Crispy Polenta Bites with Olive, Lemon & Caper Tapenade
Olive, lemon & caper Tapenade
3 cups vegetable stock
150 gm polenta
salt to taste
freshly cracked pepper
3 teaspoons finely chopped fresh thyme
1 teaspoon nutritional yeast
2 tablespoons cold-pressed olive oil
200 gm pitted black olives, sliced
½ cup finely sliced button mushrooms
1 teaspoon finely chopped fresh thyme
1 garlic clove, finely chopped
zest & juice from 1 Meyer lemon
¼ cup cold-pressed olive oil
2 tablespoons capers
pinch dried chili flakes
freshly cracked pepper
microherbs to decorate
Line a 20 cm square tin with baking paper.
Heat stock in a pan until boiling. Tip in polenta while stirring. Reduce heat to medium and continue stirring for about 5 minutes, or until very thick. Add salt, pepper, thyme & nutritional yeast and stir to combine.
Tip polenta into lined tin and flatten top with wooden spoon or spatula. Set aside to cool, then refrigerate for at least 2 hours or until needed.
Meanwhile, mix all the tapenade ingredients together, and taste for seasoning. Set aside in refrigerator.

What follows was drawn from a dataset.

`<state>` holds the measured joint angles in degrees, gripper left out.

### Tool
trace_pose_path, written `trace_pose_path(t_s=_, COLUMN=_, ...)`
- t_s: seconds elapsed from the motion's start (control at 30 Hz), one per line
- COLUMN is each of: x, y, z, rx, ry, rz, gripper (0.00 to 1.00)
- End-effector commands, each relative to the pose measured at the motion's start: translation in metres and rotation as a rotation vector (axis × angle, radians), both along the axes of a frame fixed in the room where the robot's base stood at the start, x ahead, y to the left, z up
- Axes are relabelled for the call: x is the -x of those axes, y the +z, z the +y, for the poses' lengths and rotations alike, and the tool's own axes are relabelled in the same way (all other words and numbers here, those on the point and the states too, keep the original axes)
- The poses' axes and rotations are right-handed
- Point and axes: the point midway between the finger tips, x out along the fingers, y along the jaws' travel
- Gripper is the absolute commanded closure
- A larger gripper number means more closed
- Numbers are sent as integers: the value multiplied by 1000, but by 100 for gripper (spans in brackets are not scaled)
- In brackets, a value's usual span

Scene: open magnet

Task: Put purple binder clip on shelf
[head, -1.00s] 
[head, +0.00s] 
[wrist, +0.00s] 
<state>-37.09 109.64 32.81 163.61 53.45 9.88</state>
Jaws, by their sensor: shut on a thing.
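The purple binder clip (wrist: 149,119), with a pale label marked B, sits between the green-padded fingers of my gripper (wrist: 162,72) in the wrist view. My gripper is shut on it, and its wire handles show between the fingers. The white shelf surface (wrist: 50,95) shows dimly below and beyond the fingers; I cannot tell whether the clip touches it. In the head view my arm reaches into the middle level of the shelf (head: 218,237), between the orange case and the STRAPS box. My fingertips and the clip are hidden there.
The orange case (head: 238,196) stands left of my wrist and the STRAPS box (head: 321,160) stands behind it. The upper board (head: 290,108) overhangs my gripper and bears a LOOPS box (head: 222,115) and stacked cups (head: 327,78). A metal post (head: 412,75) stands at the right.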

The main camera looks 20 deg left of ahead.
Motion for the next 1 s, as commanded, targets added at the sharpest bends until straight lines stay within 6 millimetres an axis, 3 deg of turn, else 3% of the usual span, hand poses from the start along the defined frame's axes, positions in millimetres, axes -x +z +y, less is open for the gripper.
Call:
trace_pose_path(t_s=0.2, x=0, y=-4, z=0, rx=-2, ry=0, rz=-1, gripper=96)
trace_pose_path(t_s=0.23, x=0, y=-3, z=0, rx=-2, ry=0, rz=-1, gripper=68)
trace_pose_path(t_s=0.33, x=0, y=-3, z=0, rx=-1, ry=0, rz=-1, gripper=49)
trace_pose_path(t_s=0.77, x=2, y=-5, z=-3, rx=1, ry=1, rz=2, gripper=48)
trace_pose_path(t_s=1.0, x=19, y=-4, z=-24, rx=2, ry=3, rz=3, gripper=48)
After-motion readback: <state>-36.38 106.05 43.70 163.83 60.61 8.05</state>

When ready to serve, preheat oven to 200 C. Lift polenta out of tin and place on a chopping board. Cut into small squares (about 30 mm). Drizzle olive oil on a rimmed baking sheet and arrange polenta squares on it. Bake in oven for about 20 minutes or until crispy.
Arrange on serving plate and drizzle tapenade (with its juice) in small mounds on each polenta square.
Decorate edge of serving plate with micro herbs and serve while still warm.